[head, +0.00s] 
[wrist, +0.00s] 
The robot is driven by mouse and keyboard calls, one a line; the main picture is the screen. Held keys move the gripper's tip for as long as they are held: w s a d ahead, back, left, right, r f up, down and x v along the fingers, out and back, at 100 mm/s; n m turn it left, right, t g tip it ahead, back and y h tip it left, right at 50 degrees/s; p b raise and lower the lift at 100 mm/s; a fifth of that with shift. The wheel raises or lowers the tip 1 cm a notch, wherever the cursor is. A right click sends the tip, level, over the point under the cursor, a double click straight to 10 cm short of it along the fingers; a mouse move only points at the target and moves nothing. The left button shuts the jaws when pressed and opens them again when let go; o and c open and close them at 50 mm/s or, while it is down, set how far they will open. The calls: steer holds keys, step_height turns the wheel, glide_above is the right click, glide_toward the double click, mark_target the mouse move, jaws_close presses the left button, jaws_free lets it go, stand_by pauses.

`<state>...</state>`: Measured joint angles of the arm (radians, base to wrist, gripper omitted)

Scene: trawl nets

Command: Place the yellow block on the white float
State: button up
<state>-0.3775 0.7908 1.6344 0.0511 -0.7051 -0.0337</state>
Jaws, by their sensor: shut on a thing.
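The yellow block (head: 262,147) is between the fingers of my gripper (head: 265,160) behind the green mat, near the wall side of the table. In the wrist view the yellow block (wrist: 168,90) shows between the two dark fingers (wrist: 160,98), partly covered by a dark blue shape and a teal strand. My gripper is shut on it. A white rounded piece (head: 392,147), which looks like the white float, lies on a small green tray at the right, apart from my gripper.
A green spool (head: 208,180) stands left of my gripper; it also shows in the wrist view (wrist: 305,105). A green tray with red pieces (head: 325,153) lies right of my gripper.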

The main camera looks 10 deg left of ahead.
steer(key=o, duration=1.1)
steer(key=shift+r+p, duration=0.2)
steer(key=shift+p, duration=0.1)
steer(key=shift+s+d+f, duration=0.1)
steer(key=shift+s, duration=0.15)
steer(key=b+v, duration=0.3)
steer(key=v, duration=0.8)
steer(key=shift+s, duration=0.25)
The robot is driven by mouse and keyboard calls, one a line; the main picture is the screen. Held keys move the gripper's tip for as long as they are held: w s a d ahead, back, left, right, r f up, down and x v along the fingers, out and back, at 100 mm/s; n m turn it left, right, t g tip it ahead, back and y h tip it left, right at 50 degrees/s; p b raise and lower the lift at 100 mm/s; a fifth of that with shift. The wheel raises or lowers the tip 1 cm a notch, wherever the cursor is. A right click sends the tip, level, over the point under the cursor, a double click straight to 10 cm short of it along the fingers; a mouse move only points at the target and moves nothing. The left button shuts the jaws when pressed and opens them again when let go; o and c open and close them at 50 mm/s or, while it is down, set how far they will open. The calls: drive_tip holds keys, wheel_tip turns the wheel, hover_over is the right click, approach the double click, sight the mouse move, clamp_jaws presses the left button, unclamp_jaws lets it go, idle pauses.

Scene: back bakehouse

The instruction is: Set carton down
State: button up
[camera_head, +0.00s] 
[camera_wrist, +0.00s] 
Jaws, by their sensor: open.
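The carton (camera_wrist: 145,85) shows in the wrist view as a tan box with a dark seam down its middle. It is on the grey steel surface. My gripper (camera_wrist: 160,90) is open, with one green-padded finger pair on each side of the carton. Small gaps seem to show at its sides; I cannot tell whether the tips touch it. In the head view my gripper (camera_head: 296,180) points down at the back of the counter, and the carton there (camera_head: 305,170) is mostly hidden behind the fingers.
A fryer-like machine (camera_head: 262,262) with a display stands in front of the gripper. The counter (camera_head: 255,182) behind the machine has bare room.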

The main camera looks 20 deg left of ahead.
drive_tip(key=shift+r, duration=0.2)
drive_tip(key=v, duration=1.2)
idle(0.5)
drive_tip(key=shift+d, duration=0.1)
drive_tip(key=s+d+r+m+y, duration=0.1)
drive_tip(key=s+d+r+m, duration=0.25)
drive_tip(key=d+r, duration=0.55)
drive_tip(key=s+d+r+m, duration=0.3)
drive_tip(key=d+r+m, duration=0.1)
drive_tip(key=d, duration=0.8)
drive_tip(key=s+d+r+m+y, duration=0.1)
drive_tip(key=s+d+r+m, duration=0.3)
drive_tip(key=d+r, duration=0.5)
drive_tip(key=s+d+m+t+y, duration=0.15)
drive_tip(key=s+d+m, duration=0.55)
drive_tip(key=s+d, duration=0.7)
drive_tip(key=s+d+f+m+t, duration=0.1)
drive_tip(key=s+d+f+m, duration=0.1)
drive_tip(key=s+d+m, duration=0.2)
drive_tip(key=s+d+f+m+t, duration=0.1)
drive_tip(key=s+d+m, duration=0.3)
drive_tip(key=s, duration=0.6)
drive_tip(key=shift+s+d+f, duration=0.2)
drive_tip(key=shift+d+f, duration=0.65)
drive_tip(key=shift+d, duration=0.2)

**WHAT YOU HAVE TO DO**
Only the lines from the one containing "go, idle pauses." through the one containing "[camera_wrist, +0.00s]" are to be retyped, both boundary lines included, with no other material.

**THE COMPLETED TASK**
The robot is driven by mouse and keyboard calls, one a line; the main picture is the screen. Held keys move the gripper's tip for as long as they are held: w s a d ahead, back, left, right, r f up, down and x v along the fingers, out and back, at 100 mm/s; n m turn it left, right, t g tip it ahead, back and y h tip it left, right at 50 degrees/s; p b raise and lower the lift at 100 mm/s; a fifth of that with shift. The wheel raises or lowers the tip 1 cm a notch, wherever the cursor is. A right click sends the tip, level, over the point under the cursor, a double click straight to 10 cm short of it along the fingers; a mouse move only points at the target and moves nothing. The left button shuts the jaws when pressed and opens them again when let go; o and c open and close them at 50 mm/s or, while it is down, set how far they will open. The calls: drive_tip holds keys, wheel_tip turns the wheel, hover_over is the right click, approach the double click, sight the mouse move, clamp_jaws presses the left button, unclamp_jaws lets it go, idle pauses.

Scene: back bakehouse

The instruction is: Set carton down
State: button up
[camera_head, +0.00s] 
[camera_wrist, +0.00s] 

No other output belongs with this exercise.